A strong supervisory framework remains essential to financial stability and growth. We welcome the CBR’s introduction of prudential measures to mitigate risks from rapid unsecured consumer credit growth. Formal debt-service-to-income ratio ceilings and higher capital requirements for high credit concentration risks should also be considered. We also welcome the recent steps to improve the supervisory framework, including legislative amendments to, among others, expand CBR’s supervisory authority over bank holding companies and related parties, raise capital requirements, and use professional judgment in applying laws and regulations to individual banks. The creation of a mega-supervisor could enhance the capacity to monitor systemic risks, but current weaknesses in supervision of nonbanks need to be addressed. Further, improvements in corporate governance, borrower information, creditor rights, and competition would strengthen the financial sector’s efficiency and contribution to growth.
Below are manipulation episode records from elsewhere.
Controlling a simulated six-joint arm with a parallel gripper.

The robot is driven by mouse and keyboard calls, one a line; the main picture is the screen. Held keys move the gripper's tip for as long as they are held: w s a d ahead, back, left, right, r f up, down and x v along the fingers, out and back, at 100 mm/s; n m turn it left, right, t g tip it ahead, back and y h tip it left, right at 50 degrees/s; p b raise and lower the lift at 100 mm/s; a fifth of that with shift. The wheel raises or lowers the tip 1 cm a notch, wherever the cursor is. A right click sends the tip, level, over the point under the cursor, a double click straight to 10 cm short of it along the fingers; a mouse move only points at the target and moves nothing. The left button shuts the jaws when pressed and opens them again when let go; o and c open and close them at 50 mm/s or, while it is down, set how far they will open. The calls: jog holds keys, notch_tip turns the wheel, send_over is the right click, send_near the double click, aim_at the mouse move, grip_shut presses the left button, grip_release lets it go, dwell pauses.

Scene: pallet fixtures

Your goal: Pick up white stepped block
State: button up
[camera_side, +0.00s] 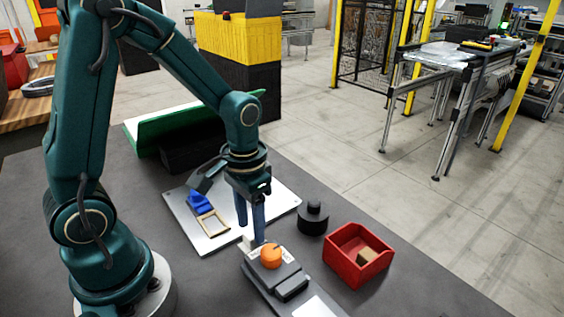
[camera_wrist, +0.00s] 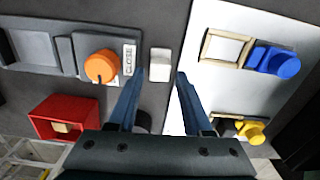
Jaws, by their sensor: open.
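The white stepped block (camera_wrist: 160,64) lies on the dark table at the edge of the light plate, beside the grey fixture with the orange knob. In the side view the white block (camera_side: 247,243) is partly hidden behind a finger. My gripper (camera_wrist: 159,74) is open, with one blue finger toward each side of the block in the wrist view. In the side view my gripper (camera_side: 252,238) points down close to the block. Nothing is held. I cannot tell whether the fingertips are level with the block or above it.
The orange knob (camera_side: 270,256) on the grey fixture stands close beside the block. A black knobbed cylinder (camera_side: 313,217) and a red bin (camera_side: 345,272) with a wooden piece inside are to the right. The light plate (camera_side: 215,243) bears a blue part (camera_side: 199,201) and a wooden frame (camera_side: 212,223).

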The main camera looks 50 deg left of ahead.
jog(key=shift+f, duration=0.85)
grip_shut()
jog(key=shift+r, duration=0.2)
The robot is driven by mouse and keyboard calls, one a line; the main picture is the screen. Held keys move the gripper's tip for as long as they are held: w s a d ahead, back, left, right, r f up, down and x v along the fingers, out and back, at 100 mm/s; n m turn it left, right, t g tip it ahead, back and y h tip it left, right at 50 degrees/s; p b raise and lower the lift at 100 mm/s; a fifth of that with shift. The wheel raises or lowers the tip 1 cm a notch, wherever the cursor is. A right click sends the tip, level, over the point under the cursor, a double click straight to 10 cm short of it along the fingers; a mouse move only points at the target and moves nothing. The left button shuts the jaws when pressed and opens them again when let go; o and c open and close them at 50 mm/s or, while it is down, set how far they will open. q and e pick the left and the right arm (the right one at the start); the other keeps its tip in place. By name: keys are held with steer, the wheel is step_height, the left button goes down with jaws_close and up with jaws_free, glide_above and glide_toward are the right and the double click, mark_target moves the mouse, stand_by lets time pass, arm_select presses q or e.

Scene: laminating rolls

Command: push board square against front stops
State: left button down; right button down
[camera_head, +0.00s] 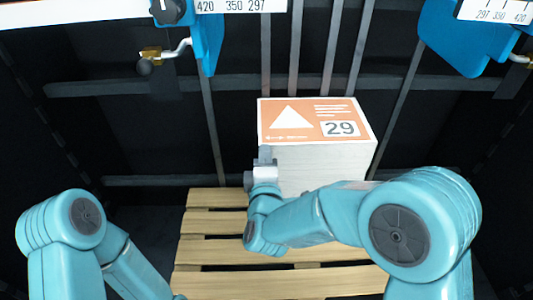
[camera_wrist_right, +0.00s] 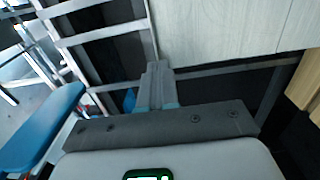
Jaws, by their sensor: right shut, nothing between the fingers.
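The board (camera_head: 300,115), orange and white with a triangle and the number 29, lies on top of a tall pale stack (camera_head: 325,165). My right gripper (camera_head: 265,153) is shut and empty, at the front left corner of the stack. I cannot tell whether it touches. In the right wrist view my shut right fingers (camera_wrist_right: 157,80) point up beside a pale flat face (camera_wrist_right: 225,30), likely the stack. Dark upright bars (camera_head: 300,50) stand behind the stack; I cannot tell whether these are the front stops. My left arm shows at lower left, its gripper out of view.
The stack stands on a slatted wooden pallet (camera_head: 215,225), bare at its left and front. Blue guide plates (camera_head: 207,40) and (camera_head: 450,40) hang at upper left and right, with number scales above. A dark crossbar (camera_head: 120,87) runs behind.

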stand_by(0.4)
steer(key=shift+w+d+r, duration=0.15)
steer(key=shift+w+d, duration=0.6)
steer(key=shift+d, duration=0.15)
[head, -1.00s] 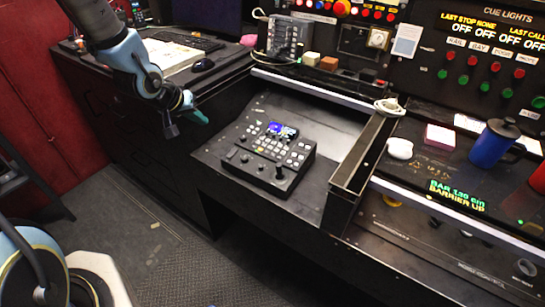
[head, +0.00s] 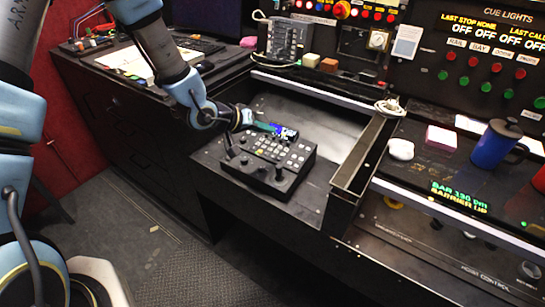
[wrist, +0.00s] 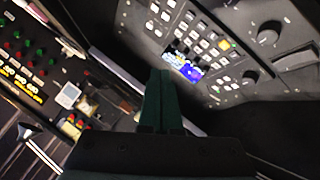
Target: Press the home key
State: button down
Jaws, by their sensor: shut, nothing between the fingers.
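The control unit (head: 262,170) is a dark box with a small blue screen (head: 287,132), rows of pale keys and a joystick. It sits on the black desk in the head view. In the wrist view the control unit (wrist: 235,50) fills the upper right, with its lit screen (wrist: 187,70) beside the keys. I cannot read which key is the home key. My gripper (head: 272,128) is shut and empty, with its tip just above the unit near the screen. In the wrist view my shut gripper (wrist: 163,78) points toward the screen's edge; contact cannot be told.
Further right are a white round object (head: 400,149), a pink block (head: 441,138) and a blue mug (head: 492,146). A panel with cue lights (head: 485,70) rises behind.

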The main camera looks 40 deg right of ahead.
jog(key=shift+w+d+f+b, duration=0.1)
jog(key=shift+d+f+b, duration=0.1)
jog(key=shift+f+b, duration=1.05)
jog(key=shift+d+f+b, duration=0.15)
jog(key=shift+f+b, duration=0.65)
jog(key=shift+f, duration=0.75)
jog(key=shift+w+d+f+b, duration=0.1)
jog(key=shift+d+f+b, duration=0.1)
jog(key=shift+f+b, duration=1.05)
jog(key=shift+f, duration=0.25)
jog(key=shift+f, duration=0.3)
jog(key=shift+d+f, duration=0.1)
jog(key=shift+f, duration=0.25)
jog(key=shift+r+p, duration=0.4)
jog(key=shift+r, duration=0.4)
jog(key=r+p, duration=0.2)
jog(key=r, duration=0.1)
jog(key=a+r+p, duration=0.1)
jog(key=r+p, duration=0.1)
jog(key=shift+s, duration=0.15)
Improving Russia’s business climate would provide needed impetus to investment, diversification, and growth. To leverage Russia’s comparative advantages in the energy sector, tax regime changes, strengthened property rights, and access to distribution channels are needed to attract foreign technical expertise and nimble domestic players. Improving the efficiency of publicly-owned companies is essential, and we welcome the government’s goal of reducing its footprint in the economy through privatization. While economic diversification is necessary to lift potential growth and reduce vulnerability to shocks, the authorities should consider the costs and benefits of regional development initiatives, and adopt measures to enhance labor force participation and mobility.”


1 Under Article IV of the IMF's Articles of Agreement, the IMF holds bilateral discussions with its member countries, usually every year. A staff team visits the country, collects economic and financial information, and discusses with officials the country's economic developments and policies. On return to headquarters, the staff prepares a report, which forms the basis for discussion by the Executive Board.